A new report from unified marketing analytics system Singular provides a look at the use of mobile ad fraud prevention by marketers and ad networks.
In its analysis, the company found that 63 percent of marketers don’t have fraud prevention tools enabled in their mobile marketing systems (often fraud prevention is a premium service that costs more). Nearly 70 percent of the mobile ad fraud attempts stopped monthly were attribution manipulation, in which the perpetrators try to take credit for app installs from organic and paid traffic sources. When fraudulent click attribution is successful, marketers can end up allocating budget to the scammers’ sources and away from the sources that are actually driving real installs.
“Fraud is still a major problem for mobile marketers — and part of the blame lies with the analytics industry,” said Singular CEO and founder Gadi Eliashiv in a statement. “Third-party analytics providers treat fraud prevention as a luxury, offering it to marketers as a ‘premium’ add-on rather than a free feature embedded in the platform. Equally problematic is the complexity of existing fraud offerings — for instance, attribution platforms that place the burden on marketers to run their own statistical analysis to detect fraud.”

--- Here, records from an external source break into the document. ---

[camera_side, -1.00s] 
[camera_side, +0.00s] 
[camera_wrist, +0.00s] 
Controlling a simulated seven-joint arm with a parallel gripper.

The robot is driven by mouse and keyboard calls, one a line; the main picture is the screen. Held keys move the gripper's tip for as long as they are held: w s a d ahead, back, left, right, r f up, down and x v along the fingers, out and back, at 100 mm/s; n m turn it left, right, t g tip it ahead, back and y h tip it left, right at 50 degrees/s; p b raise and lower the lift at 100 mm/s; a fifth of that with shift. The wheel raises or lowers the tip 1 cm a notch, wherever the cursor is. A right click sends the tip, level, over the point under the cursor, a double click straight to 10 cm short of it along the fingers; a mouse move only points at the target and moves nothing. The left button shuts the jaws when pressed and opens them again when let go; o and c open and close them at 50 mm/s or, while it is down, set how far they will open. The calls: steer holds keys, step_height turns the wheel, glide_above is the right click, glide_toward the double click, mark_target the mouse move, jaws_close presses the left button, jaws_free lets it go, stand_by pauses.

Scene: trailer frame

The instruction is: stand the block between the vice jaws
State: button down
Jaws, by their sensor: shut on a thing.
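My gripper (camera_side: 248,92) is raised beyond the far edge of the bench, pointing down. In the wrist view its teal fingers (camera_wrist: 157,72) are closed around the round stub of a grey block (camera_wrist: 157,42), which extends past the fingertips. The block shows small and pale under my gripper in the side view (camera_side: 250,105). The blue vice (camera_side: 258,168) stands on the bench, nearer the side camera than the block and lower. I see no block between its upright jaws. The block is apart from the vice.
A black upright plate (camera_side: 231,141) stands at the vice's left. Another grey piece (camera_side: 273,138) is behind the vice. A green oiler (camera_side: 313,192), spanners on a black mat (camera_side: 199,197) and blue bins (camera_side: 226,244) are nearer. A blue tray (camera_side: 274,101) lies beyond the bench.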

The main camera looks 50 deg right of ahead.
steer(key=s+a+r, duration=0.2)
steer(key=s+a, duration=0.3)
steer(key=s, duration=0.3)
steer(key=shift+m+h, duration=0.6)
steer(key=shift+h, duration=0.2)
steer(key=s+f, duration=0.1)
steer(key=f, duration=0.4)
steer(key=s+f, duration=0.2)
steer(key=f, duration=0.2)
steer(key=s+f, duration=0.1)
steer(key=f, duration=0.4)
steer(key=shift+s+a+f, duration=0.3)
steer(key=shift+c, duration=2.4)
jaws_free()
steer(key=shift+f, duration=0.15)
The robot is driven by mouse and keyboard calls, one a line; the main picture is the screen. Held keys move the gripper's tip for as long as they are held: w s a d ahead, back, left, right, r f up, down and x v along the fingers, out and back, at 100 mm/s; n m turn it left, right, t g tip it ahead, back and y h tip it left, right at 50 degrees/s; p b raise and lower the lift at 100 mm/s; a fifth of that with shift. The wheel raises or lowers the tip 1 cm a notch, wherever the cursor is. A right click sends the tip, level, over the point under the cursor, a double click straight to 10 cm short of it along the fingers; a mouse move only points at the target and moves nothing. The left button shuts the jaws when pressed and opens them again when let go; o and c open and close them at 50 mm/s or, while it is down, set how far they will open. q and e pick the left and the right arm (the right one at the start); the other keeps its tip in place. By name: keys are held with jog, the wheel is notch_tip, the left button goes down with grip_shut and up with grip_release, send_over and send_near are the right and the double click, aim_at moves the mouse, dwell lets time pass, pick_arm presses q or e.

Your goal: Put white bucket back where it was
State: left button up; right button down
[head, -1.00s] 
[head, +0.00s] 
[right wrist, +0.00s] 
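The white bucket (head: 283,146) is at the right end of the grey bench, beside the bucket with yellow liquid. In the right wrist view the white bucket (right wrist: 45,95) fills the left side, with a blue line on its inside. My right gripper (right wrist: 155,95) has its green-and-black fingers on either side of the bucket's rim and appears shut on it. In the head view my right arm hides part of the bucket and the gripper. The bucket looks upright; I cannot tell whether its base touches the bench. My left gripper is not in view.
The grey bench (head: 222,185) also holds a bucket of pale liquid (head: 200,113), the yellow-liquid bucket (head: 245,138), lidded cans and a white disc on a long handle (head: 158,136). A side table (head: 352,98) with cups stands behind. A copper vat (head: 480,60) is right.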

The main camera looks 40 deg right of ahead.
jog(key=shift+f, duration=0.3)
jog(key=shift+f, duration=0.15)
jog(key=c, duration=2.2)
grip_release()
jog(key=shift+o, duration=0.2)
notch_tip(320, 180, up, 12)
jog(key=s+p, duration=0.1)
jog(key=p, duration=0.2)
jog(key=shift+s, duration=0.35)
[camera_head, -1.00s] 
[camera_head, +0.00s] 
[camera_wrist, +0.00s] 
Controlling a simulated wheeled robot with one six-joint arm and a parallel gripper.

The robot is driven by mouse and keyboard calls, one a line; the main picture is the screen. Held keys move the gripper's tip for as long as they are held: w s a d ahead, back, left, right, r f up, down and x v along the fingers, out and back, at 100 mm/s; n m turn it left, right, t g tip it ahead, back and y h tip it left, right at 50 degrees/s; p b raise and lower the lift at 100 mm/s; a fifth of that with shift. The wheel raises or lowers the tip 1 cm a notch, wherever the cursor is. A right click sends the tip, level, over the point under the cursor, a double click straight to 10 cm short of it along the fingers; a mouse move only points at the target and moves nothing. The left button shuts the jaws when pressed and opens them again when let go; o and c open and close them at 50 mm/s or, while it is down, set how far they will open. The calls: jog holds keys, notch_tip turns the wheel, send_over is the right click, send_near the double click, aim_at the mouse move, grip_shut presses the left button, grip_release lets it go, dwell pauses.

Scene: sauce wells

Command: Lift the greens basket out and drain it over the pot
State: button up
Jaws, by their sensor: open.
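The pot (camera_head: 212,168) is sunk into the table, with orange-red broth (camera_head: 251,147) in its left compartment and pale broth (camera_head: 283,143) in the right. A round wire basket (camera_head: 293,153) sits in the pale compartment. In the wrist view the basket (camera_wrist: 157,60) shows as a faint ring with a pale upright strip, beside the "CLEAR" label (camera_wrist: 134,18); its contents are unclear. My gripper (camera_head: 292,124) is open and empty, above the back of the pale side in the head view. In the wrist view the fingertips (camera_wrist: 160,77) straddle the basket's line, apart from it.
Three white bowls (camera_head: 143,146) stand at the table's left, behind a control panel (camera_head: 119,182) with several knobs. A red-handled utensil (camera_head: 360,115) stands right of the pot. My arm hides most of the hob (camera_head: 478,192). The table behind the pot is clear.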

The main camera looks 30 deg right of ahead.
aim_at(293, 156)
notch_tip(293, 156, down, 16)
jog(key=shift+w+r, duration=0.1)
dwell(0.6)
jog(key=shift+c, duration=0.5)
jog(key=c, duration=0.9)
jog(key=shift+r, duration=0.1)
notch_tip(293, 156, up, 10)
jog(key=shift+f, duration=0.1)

One method of attribution fraud is via click injection, Eliashiv explained in an interview last week. When a user downloads a new app, a malicious app in the background on the user’s phone sends info to the newly downloaded app’s attribution system to make it appear that the install came from that app source by registering a fake click when the user opens the new app for the first time. “Some of these [malicious] apps have 100 millions of users,” said Eliashiv.